[Recorded robot episodes]
********

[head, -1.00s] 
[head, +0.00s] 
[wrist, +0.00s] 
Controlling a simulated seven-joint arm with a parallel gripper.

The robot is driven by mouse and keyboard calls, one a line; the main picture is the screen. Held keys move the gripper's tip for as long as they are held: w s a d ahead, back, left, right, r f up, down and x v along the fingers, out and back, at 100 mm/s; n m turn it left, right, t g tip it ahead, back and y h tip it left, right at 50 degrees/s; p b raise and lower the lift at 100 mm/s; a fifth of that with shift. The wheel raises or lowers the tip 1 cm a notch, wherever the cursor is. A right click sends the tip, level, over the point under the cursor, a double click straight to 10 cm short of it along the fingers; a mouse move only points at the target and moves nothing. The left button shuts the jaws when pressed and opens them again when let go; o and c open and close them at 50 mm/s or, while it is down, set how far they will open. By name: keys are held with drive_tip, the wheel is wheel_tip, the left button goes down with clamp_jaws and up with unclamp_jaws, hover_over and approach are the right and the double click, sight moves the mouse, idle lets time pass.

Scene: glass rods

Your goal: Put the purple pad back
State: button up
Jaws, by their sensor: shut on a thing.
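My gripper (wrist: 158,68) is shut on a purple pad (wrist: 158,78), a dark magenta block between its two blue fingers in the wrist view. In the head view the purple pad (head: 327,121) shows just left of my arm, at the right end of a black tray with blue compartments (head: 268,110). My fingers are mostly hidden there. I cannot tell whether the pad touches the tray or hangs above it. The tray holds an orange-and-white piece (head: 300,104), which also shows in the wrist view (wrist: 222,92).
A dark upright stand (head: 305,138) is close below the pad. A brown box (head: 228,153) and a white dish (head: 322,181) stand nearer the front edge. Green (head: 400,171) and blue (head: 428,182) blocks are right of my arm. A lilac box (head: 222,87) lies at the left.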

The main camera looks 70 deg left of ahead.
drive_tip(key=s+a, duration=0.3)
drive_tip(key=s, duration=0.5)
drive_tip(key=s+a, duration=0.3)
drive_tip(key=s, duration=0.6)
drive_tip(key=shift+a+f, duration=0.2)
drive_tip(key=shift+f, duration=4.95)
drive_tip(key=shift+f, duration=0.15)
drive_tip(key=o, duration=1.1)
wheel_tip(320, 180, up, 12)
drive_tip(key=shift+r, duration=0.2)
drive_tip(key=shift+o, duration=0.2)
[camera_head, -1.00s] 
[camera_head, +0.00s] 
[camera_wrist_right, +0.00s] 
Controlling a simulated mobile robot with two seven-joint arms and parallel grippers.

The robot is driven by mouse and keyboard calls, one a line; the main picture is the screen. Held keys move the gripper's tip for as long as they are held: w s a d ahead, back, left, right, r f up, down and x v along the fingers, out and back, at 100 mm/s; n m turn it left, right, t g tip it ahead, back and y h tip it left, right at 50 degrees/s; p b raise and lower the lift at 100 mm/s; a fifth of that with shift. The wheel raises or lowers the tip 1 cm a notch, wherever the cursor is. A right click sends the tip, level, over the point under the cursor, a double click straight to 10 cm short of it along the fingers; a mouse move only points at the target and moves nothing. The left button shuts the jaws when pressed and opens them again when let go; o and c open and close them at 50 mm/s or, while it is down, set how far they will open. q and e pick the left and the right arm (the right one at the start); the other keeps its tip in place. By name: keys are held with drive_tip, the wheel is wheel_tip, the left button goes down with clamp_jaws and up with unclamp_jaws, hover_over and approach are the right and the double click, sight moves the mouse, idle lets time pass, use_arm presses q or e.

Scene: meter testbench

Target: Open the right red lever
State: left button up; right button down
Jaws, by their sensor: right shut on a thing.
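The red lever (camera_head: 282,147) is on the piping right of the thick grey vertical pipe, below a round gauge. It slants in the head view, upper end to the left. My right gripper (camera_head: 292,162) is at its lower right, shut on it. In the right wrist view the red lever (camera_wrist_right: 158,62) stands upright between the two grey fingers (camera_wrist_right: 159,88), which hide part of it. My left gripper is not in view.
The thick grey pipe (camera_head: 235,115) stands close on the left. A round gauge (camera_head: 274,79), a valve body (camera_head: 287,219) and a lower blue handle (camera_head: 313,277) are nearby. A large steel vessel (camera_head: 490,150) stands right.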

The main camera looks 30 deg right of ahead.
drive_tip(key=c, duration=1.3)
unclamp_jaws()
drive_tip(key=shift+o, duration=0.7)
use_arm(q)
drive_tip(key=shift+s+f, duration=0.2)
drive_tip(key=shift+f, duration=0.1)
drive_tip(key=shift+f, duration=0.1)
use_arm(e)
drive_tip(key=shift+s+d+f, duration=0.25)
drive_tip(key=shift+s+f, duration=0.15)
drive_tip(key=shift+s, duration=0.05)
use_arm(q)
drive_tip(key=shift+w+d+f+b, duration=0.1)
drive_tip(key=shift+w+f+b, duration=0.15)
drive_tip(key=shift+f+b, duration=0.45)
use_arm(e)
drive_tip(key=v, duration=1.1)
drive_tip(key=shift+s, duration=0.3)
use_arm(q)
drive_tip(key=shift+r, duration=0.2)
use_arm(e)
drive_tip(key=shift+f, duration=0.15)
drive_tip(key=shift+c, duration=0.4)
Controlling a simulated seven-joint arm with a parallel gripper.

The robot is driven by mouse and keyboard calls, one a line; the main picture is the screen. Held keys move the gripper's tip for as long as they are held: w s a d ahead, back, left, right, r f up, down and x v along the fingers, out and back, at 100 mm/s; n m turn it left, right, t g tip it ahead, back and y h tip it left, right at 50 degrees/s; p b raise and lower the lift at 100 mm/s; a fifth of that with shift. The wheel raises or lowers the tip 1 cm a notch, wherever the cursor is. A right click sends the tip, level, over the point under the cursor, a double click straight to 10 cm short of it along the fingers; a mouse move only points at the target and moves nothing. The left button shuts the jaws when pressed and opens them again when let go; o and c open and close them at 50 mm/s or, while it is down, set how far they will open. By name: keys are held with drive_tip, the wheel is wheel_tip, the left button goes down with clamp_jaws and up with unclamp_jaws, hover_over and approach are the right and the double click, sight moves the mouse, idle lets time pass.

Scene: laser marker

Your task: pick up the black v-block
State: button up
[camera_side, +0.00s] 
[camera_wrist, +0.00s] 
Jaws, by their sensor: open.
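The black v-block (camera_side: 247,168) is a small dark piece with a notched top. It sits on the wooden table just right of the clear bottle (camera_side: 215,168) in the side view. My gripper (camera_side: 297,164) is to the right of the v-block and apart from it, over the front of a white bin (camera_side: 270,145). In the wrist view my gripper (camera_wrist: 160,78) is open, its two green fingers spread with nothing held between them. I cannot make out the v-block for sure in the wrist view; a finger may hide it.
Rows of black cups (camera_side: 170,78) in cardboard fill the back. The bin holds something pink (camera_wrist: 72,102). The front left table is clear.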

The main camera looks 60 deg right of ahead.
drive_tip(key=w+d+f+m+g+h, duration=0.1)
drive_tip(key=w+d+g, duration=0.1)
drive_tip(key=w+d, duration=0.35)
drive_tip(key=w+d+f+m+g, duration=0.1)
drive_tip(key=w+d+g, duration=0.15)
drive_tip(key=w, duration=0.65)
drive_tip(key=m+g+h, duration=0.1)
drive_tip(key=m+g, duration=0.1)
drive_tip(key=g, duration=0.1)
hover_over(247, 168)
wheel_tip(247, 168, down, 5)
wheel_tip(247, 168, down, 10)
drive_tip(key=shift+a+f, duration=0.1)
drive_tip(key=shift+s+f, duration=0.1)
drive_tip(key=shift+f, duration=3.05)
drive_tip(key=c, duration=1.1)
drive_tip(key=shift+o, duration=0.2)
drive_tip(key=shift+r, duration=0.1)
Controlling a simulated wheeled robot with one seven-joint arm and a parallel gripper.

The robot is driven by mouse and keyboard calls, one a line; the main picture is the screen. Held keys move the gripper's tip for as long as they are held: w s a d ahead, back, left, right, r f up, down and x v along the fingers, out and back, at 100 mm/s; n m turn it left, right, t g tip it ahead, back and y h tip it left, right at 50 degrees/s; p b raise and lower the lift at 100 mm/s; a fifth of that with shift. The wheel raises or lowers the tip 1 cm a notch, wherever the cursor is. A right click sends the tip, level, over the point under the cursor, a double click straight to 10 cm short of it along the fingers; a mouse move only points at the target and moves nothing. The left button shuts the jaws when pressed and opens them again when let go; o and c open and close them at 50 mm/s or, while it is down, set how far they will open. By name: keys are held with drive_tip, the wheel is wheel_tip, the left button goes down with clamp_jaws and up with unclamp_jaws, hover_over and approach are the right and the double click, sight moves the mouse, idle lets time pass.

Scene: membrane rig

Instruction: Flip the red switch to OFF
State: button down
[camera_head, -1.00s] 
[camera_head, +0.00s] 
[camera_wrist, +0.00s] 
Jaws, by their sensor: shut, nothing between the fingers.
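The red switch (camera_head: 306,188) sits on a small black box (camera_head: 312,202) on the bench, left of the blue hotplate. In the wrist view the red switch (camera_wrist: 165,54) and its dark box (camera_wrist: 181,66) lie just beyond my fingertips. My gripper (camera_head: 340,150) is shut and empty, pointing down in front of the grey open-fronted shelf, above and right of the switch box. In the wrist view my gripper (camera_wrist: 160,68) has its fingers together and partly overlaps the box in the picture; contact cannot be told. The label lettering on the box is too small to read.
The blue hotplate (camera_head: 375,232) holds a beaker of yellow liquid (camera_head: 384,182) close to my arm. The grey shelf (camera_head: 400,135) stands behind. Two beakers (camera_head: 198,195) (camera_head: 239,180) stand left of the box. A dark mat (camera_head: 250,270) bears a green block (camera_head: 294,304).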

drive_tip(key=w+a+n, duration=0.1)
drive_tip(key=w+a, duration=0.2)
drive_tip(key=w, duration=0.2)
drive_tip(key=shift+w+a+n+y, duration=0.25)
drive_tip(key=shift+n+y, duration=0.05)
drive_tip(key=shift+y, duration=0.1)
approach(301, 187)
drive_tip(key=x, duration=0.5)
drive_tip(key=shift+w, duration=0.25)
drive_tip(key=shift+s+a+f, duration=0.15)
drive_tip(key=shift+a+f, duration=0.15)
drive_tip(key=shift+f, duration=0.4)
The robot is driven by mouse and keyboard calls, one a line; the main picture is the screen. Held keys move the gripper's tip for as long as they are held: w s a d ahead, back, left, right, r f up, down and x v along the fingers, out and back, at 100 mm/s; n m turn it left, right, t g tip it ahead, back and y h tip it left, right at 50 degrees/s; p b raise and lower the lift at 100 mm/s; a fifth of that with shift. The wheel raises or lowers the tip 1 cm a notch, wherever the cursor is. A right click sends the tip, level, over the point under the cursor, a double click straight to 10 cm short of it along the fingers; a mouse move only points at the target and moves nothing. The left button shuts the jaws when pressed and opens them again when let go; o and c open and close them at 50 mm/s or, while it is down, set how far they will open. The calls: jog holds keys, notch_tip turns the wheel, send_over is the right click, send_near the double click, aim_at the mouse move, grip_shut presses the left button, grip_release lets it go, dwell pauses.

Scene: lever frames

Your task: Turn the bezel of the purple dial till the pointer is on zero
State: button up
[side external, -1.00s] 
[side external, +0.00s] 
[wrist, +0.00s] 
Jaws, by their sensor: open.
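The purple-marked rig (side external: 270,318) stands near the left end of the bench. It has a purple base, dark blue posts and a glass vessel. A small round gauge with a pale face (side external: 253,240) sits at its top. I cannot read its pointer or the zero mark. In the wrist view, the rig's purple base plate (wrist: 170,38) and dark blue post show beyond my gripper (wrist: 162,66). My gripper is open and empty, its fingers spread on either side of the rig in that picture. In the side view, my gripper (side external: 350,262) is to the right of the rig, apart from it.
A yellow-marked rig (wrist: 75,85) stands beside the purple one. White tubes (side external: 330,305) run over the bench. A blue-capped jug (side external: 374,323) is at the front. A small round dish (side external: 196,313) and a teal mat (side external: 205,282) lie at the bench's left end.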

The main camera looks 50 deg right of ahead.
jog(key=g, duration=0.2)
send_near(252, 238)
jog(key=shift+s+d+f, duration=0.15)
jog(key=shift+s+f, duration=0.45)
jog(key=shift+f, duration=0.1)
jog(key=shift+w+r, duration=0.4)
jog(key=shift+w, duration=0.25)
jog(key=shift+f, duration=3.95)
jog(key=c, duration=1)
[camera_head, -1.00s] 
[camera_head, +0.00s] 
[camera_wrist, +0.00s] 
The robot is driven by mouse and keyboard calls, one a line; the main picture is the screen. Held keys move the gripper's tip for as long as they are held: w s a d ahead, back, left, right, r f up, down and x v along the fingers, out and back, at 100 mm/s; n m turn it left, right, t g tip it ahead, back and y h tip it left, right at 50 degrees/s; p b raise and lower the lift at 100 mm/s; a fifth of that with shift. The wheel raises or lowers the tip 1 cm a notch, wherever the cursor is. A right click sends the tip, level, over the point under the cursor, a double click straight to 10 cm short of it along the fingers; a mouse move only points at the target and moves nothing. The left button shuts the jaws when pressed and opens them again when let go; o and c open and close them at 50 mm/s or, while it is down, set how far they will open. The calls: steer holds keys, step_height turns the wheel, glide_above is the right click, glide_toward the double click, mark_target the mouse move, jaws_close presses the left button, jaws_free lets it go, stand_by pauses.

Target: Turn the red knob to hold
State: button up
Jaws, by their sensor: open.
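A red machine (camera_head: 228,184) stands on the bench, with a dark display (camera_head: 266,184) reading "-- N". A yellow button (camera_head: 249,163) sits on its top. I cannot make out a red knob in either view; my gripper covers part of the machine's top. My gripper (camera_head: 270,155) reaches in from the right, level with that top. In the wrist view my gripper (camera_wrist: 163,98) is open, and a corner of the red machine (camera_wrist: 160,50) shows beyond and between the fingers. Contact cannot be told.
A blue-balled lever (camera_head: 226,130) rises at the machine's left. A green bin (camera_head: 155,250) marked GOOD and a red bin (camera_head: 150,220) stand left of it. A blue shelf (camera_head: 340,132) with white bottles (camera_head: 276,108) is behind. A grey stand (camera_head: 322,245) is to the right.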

********

> **EXERCISE BRIEF**:
In the listing, find each line with the string "simulated" and copy it.

> **RESPONSE TO THE TASK**:
Controlling a simulated seven-joint arm with a parallel gripper.
Controlling a simulated mobile robot with two seven-joint arms and parallel grippers.
Controlling a simulated seven-joint arm with a parallel gripper.
Controlling a simulated wheeled robot with one seven-joint arm and a parallel gripper.

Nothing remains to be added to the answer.